* start Available records *

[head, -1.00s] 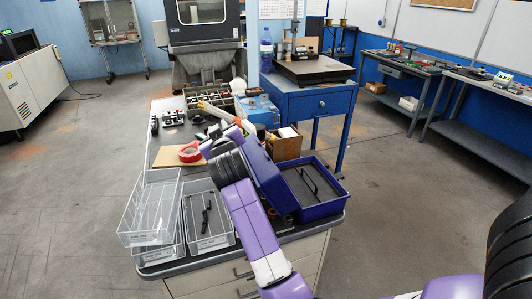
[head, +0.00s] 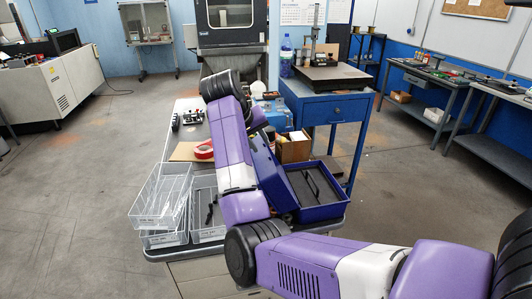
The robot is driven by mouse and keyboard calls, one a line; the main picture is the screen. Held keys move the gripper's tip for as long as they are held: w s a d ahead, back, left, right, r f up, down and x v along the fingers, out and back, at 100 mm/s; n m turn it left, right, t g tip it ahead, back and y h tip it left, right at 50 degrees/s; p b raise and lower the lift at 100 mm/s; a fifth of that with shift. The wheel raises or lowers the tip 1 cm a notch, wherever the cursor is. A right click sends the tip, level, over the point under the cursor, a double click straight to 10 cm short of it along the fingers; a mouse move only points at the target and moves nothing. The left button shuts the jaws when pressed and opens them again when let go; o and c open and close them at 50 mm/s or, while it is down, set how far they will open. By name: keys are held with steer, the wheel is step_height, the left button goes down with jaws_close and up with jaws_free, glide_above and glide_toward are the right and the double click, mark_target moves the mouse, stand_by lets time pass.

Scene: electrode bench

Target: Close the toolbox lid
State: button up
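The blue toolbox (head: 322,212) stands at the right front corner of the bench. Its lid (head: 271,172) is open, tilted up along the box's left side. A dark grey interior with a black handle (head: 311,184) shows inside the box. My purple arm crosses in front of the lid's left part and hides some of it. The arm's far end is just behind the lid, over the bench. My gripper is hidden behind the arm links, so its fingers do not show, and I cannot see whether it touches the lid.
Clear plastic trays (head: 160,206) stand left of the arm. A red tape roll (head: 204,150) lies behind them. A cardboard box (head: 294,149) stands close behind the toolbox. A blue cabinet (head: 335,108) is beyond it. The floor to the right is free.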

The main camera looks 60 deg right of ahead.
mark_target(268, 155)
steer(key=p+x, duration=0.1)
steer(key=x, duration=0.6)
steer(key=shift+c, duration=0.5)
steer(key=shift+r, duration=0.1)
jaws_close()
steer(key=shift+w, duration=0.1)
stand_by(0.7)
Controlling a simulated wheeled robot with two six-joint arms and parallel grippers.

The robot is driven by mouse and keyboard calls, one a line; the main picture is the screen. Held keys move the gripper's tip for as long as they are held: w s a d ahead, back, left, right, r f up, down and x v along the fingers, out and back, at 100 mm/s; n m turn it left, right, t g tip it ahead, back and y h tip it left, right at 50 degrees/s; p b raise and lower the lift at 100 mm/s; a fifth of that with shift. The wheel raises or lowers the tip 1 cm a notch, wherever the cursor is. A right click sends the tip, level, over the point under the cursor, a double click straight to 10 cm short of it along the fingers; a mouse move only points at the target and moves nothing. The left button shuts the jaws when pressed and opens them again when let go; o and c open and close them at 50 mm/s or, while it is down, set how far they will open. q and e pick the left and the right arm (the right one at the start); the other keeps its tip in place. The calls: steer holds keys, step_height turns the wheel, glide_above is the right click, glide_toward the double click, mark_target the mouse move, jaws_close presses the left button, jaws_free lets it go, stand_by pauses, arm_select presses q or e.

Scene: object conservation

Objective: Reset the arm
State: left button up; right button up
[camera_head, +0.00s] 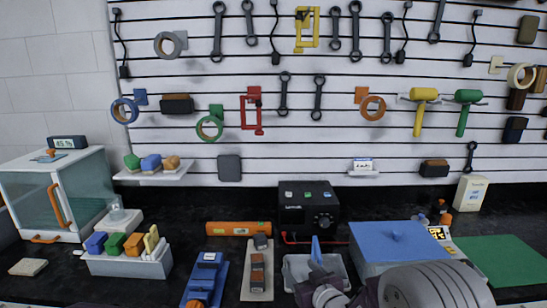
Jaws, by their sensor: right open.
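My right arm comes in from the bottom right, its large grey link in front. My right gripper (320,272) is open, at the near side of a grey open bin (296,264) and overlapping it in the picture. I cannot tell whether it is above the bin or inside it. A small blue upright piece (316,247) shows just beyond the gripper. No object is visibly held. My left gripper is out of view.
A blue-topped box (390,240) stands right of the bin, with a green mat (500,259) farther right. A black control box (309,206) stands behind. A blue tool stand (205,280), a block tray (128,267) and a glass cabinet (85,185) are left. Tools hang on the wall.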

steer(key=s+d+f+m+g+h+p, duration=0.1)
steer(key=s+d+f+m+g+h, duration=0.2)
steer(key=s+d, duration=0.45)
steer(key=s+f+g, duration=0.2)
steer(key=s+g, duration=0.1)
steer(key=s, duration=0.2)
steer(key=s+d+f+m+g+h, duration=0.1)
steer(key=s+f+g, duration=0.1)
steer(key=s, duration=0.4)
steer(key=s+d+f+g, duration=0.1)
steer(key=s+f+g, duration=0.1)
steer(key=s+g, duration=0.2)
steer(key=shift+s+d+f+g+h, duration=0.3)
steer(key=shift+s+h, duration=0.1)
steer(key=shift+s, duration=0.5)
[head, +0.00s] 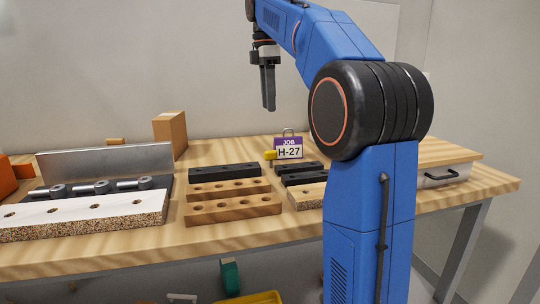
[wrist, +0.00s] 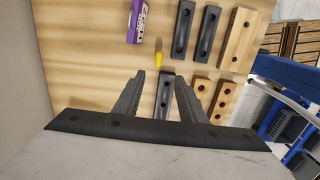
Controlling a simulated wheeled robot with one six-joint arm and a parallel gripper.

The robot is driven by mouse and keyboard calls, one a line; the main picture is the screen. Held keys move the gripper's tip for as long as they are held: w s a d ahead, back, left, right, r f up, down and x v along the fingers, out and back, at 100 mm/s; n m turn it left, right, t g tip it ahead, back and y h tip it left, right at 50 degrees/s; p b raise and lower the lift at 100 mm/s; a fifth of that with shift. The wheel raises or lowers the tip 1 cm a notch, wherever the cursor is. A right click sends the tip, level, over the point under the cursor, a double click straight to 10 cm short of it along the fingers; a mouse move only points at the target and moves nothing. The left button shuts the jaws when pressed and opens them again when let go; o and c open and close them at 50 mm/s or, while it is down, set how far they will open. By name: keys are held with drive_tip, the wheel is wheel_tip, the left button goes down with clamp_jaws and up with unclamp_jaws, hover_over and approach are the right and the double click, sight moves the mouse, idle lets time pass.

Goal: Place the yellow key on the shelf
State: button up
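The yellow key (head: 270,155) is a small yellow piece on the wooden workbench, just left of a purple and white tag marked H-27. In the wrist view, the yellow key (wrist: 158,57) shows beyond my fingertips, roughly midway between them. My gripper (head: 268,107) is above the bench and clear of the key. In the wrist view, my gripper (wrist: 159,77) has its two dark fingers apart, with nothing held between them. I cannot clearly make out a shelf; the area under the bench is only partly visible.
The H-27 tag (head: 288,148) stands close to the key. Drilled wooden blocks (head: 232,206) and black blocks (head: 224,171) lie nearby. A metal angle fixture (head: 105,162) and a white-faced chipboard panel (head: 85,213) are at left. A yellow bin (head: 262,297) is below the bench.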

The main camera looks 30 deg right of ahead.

* end Available records *

» **Stated task**
Reproduce exactly the section that begins with the line containing "Scene: object conservation" and ends with the line containing "[camera_head, +0.00s]". Both boundary lines belong in the copy, but pictures do not.

» **Output**
Scene: object conservation

Objective: Reset the arm
State: left button up; right button up
[camera_head, +0.00s] 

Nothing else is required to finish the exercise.